February is only a few days away and the Yankees’ Opening Day lineup appears all but set. Reports suggest that the team will rely upon internal solutions to address the shakier areas of the roster — Aaron Hicks the favorite to start in left, Domingo Germán and Clarke Schmidt in competition to cover for Frankie Montas’ first month absence, Isiah Kiner-Falefa or Oswald Peraza at short — but that should not prevent the team from continuing to look for upgrades externally.
That’s where the A’s come into play. Oakland have shown little interest in retaining their arbitration-eligible players, preferring to trade them away to extend their window of non-contention as they amass a farm of youngsters for some eventual push into relevance. For now though, the fire sale continues, as evidenced by their trade of Cole Irvin to the Orioles, which opened the door for them to make available another player in a similar contractual situation as Irvin: Paul Blackburn.
2022 Stats: 21 games, 111.1 IP, 4.28 ERA (87 ERA+), 4.21 FIP, 19.1% K%, 6.4% BB%, 0.8 fWAR
2023 Contract Status: Agreed to a one year, $1.9 million contract to avoid arbitration in first of three years of arbitration-eligibility. Free agent after 2025 season.
A hasty glance at Blackburn’s 2022 season, both top line stats and more granular metrics, hardly inspires excitement. He didn’t throw a ton of innings, was worse than league average in run prevention, doesn’t strike out a ton of dudes, and doesn’t have much swing and miss in his game. However, his overall numbers are negatively impacted by some of the most drastic splits of any pitcher in baseball.

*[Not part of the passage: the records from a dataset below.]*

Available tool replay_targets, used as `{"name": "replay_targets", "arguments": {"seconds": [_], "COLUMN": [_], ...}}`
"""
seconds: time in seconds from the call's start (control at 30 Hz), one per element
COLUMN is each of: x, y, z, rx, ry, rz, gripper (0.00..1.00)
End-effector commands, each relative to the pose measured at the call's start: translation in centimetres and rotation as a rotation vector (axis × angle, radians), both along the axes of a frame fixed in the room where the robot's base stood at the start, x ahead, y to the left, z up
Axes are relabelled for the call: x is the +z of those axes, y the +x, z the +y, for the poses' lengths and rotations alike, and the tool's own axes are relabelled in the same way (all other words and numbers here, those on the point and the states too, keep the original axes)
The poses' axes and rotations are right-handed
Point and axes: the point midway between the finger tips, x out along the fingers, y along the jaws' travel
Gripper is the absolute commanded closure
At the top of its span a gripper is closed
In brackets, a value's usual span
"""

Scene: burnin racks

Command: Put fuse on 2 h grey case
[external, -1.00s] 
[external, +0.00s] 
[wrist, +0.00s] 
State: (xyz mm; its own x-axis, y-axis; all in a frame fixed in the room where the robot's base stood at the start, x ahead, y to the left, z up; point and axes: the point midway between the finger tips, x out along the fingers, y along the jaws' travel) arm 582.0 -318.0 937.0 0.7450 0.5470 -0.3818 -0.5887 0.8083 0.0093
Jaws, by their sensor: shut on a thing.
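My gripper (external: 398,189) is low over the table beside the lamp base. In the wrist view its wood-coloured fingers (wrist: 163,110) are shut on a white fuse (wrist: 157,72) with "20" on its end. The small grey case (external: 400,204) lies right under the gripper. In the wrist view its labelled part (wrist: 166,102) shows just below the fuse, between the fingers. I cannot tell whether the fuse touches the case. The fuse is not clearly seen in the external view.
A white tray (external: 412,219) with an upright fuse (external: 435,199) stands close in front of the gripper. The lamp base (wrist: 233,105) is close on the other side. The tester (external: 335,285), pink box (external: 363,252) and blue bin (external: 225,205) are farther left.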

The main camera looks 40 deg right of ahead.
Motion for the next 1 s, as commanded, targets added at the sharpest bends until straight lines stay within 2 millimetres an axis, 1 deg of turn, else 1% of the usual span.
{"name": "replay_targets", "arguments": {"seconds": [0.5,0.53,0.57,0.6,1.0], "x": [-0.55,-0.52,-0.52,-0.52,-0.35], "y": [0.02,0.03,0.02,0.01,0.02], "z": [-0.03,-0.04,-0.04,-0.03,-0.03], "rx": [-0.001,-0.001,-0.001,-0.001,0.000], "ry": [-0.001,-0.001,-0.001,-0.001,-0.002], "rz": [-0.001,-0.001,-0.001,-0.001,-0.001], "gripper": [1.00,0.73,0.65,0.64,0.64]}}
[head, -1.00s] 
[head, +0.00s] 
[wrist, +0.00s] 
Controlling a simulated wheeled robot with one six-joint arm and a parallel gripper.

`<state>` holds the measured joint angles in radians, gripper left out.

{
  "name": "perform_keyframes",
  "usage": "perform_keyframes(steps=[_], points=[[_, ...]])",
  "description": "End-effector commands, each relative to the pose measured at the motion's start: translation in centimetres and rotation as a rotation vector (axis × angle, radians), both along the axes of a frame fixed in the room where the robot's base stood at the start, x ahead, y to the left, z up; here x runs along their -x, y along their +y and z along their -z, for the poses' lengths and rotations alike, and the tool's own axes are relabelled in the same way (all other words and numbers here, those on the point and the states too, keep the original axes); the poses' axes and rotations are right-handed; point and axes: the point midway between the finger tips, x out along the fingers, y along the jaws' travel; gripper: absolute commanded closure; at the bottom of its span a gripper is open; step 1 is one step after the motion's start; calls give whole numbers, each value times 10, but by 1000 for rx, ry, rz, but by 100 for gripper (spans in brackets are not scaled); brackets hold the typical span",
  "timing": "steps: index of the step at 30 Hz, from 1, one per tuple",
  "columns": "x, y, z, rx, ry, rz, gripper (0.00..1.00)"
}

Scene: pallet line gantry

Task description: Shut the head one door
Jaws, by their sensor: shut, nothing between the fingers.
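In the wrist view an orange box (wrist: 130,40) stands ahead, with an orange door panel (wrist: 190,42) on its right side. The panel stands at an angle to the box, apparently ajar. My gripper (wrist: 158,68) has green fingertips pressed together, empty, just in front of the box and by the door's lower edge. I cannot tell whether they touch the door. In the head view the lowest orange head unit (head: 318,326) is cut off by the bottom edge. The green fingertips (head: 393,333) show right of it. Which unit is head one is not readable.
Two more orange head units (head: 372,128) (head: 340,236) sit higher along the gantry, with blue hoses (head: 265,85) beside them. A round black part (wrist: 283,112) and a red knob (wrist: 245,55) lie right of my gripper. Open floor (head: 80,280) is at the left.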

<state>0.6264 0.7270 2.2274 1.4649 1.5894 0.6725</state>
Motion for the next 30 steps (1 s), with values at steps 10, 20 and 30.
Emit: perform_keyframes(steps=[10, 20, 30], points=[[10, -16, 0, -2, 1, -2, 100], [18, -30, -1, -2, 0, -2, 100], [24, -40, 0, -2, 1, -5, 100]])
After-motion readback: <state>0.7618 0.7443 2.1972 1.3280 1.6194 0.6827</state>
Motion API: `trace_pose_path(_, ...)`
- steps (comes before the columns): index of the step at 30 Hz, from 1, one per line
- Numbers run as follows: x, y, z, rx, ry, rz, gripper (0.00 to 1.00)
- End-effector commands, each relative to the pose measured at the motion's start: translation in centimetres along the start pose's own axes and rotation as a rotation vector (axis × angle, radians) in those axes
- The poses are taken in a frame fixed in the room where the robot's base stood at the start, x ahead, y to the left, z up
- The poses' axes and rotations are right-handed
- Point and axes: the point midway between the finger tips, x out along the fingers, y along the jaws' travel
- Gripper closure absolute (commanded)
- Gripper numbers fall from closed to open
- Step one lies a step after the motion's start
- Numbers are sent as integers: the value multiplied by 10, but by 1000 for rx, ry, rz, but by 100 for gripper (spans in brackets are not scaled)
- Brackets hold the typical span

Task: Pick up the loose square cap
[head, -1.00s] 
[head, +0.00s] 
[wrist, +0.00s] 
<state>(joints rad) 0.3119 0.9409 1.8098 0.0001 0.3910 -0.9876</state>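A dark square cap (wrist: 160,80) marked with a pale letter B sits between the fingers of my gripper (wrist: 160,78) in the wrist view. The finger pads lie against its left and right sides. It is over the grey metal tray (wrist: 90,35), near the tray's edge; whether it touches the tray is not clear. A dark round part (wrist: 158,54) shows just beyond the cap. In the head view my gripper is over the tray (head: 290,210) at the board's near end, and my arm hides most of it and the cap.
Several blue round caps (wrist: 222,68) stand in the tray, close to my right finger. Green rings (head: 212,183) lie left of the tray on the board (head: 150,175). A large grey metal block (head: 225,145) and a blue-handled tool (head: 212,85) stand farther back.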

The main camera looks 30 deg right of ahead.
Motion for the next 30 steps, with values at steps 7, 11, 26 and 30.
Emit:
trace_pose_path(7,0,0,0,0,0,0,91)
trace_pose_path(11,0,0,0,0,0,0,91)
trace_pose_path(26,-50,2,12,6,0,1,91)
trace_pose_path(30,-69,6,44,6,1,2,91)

Blackburn’s 2.12 ERA and .270 wOBA while pitching on the road stands in stark contrast to his 8.31 ERA and .414 wOBA while pitching at home. It’s one of the more pronounced home vs. away splits you’ll ever see — almost a bizarre “reverse” split that he would pitch so poorly in the pitcher-friendly confines of the Coliseum. That he should perform so lights-out on the road should give any inquiring team encouragement.
What’s more, Blackburn was one of the better starters in baseball in the first half, his 2.90 ERA through the first week of July placing him in the top-20. But then he struggled mightily in the second half to the tune of an 8.79 ERA and .464 wOBA against (.302 in the first half) as he attempted to pitch through a torn flexor tendon sheath in his pitching hand that ultimately ended his season in mid-August. He went from an almost 50 percent groundball rate and nine home runs surrendered in his first 97 innings to a 46 percent flyball rate and six home runs allowed in his final 14.1 innings. Perhaps we can expect something closer to his first-half results should he return fully healthy this season.

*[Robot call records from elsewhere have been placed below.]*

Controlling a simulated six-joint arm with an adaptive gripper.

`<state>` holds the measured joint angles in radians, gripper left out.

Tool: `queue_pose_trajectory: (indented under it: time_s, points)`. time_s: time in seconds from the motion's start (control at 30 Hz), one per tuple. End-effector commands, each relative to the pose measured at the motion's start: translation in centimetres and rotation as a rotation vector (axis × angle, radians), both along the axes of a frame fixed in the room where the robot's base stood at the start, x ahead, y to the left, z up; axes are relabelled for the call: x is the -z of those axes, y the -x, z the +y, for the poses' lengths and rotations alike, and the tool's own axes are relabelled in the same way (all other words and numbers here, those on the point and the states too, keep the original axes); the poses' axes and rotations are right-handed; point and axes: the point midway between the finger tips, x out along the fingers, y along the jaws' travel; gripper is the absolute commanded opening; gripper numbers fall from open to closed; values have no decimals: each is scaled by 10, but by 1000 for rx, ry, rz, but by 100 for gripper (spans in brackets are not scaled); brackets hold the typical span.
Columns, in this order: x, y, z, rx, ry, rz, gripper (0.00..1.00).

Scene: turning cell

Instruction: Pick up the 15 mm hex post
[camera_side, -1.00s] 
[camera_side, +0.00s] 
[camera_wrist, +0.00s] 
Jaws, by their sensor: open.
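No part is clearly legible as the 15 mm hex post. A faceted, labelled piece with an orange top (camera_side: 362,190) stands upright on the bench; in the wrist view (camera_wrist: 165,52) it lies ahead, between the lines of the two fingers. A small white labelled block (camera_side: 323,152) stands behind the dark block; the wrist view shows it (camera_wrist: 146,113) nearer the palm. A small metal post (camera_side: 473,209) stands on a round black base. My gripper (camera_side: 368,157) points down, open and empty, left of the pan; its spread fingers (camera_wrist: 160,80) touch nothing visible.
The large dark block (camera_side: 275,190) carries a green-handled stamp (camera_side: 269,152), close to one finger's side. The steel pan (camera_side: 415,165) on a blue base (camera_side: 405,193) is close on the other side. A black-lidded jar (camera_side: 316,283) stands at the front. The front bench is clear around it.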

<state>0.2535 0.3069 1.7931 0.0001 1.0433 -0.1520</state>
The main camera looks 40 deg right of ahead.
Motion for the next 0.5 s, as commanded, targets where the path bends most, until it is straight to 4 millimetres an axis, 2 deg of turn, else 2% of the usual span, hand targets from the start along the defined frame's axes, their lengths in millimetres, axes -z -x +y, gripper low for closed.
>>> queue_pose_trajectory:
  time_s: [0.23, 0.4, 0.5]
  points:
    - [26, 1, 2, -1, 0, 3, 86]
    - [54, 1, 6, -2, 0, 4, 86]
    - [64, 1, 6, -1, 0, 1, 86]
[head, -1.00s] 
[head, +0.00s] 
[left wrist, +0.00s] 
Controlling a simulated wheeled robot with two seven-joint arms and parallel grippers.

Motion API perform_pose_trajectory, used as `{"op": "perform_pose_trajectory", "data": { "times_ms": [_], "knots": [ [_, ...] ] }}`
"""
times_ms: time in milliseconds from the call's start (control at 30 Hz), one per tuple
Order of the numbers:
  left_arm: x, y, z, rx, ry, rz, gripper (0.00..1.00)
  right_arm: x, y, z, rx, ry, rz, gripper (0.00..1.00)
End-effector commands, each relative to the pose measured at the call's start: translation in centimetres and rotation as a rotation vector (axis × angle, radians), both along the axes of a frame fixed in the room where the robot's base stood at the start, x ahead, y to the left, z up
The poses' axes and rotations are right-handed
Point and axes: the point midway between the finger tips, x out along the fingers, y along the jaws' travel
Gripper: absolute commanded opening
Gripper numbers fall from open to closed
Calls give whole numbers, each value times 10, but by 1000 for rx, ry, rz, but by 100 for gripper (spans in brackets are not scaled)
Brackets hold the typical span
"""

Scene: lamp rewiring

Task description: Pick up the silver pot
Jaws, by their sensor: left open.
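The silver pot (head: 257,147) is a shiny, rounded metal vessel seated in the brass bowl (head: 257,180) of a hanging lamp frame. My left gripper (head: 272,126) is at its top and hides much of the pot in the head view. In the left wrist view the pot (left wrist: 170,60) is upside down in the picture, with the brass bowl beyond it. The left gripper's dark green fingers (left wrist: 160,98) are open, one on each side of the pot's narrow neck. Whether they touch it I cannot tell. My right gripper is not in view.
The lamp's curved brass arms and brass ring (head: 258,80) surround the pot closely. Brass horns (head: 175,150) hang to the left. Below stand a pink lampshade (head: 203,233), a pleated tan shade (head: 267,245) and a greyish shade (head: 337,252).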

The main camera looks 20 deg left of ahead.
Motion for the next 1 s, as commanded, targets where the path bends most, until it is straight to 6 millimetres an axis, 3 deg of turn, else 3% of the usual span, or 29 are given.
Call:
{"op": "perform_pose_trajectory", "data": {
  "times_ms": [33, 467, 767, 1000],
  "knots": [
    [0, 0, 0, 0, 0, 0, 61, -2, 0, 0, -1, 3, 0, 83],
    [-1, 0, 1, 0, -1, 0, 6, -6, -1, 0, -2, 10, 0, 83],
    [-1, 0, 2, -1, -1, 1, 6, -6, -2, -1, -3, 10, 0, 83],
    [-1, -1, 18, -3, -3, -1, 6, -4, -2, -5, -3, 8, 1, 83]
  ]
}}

Even taking Blackburn’s season as a whole into consideration, there are still some things he did very well. He was the owner of an above-average average exit velocity, walk rate, and barrel rate. He also gets a tremendous amount of movement on a pair of his pitches. His curveball sits in the top-ten in vertical movement vs. average while his cutter places in the top-ten in horizontal movement vs. average.

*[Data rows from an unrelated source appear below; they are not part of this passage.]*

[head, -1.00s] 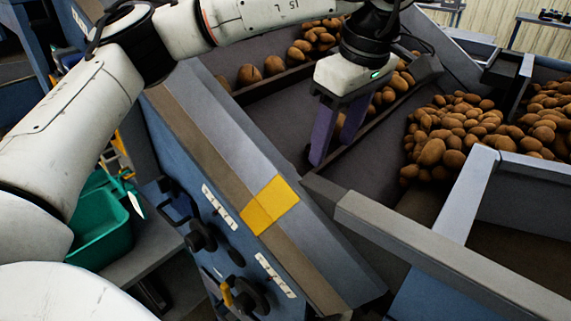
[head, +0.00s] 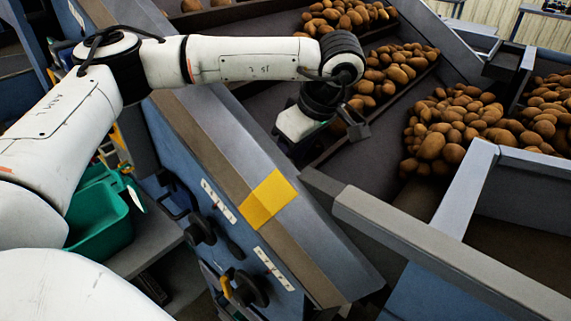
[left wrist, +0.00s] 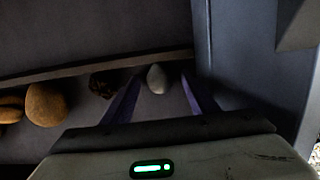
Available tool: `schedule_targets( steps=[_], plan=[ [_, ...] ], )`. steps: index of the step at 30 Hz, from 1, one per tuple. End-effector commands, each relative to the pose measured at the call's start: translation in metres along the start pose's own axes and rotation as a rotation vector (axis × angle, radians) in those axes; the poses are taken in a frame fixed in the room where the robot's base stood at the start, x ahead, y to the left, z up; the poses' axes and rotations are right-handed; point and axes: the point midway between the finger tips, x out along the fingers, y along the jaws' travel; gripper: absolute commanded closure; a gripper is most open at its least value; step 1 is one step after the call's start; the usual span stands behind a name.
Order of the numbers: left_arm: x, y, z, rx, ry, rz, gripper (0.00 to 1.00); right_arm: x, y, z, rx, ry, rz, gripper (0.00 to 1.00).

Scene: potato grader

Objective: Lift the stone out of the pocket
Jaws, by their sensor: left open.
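The stone (left wrist: 157,78) is a pale grey oval lump in the left wrist view. It lies by a raised ledge (left wrist: 60,74), near the side wall (left wrist: 203,45), in the corner these form. My left gripper (left wrist: 160,84) is open, with one purple finger on each side of the stone. Whether the fingers touch it I cannot tell. In the head view my left gripper (head: 302,126) is low over the dark belt beside the grader's side wall; its fingers and the stone are hidden there. My right gripper is not in view.
A dark lump (left wrist: 103,84) lies just left of the left finger, with potatoes (left wrist: 46,104) further left. Potato heaps (head: 445,125) fill the belt to the right. The blue side panel (head: 215,130) with a yellow patch (head: 268,199) borders the belt. A green bin (head: 100,215) stands left.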

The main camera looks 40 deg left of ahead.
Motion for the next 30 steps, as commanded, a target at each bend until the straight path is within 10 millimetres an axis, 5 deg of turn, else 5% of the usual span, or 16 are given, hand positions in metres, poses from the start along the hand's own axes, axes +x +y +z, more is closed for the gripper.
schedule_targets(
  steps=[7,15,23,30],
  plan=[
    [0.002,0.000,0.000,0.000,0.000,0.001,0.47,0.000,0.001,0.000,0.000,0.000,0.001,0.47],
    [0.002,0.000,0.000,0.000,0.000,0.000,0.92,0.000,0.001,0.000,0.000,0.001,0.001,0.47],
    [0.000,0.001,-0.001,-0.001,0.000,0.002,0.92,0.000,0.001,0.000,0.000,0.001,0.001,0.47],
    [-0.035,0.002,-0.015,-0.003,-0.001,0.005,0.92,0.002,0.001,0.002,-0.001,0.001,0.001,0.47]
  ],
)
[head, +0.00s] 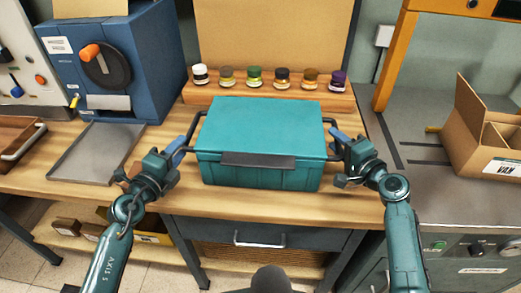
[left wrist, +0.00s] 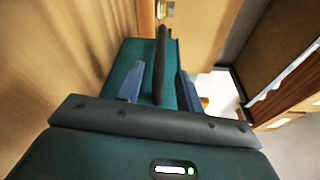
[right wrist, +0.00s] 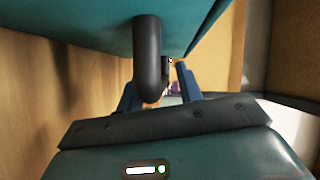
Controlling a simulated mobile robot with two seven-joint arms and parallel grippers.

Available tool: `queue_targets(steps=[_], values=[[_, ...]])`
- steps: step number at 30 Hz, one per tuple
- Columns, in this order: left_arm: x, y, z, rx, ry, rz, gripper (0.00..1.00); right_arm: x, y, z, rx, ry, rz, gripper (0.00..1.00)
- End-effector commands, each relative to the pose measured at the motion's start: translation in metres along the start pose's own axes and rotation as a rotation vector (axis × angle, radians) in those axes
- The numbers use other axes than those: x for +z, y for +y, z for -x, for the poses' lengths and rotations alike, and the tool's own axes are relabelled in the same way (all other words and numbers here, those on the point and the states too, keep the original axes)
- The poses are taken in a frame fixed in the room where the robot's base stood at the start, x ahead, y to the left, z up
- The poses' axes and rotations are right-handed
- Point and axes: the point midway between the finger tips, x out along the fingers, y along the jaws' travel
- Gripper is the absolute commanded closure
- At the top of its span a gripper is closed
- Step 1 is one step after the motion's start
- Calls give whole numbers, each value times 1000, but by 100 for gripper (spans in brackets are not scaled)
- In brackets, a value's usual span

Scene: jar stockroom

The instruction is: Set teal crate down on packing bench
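The teal crate (head: 262,130), lid closed, sits level in the middle of the wooden packing bench (head: 350,207) and appears to rest on it; its underside is hidden. Dark bar handles stick out at both sides. My left gripper (head: 179,150) is at the left handle; in the left wrist view the handle (left wrist: 160,65) lies between the two blue fingers, with gaps on both sides. My right gripper (head: 342,138) is at the right handle; in the right wrist view the handle (right wrist: 148,60) lies between the spread fingers, nearer the left one.
A row of small jars (head: 282,77) stands on a wooden step (head: 345,103) behind the crate. A blue machine (head: 120,70) and a metal tray (head: 95,152) are at the left. An open cardboard box (head: 485,135) stands on the grey counter at the right.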

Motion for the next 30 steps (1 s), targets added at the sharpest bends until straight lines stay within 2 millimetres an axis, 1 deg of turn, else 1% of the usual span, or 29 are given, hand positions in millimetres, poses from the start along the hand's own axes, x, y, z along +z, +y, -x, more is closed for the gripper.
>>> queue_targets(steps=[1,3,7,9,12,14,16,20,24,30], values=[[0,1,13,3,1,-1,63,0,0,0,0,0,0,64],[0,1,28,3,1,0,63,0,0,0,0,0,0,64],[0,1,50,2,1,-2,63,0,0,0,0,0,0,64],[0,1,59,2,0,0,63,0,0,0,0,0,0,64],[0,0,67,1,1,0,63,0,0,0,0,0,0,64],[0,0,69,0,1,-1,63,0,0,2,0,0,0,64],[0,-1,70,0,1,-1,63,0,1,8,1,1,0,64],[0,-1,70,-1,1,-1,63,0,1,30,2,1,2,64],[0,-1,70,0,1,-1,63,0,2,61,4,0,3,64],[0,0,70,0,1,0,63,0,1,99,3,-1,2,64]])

I think the Cole Irvin trade is a perfect jumping off point when we consider a prospective Blackburn acquisition. Both are cost-controlled back-end starters, but at 29 are probably not the type of players Oakland is looking to build around. In fact, you could argue Oakland’s window will not open until both hit free agency, so the best long-term value they could offer the club is the return in a trade.
That’s where the similarities end. Irvin at least gives you an extra year of team control, and will eat innings, having pitched at least 178 frames in each of the last two seasons. Last season was by far the largest innings total for Blackburn. With that in mind, it might take an even lesser package to pry Blackburn away from Oakland than the relative pittance Baltimore paid to acquire Irvin. The A’s are incentivized to sell as he blocks other young pitchers in the system, so all of this could conspire to make Blackburn available at a cut-rate.
To me, Blackburn represents the type of marginal upgrade around the fringes of the roster that every contending team could use. Whether providing insurance for the inevitability of injury or contributing those one or two wins that make the difference in the division at the end of the year, we’ve seen the way teams benefit from this type of addition. At the very least he offers some controllable insurance at the back end of the rotation with several Yankees starters slated to become free agents at the end of the 2023 season. He flashed upside in the first half, and is just the type of project Brian Cashman has loved to pursue in recent seasons.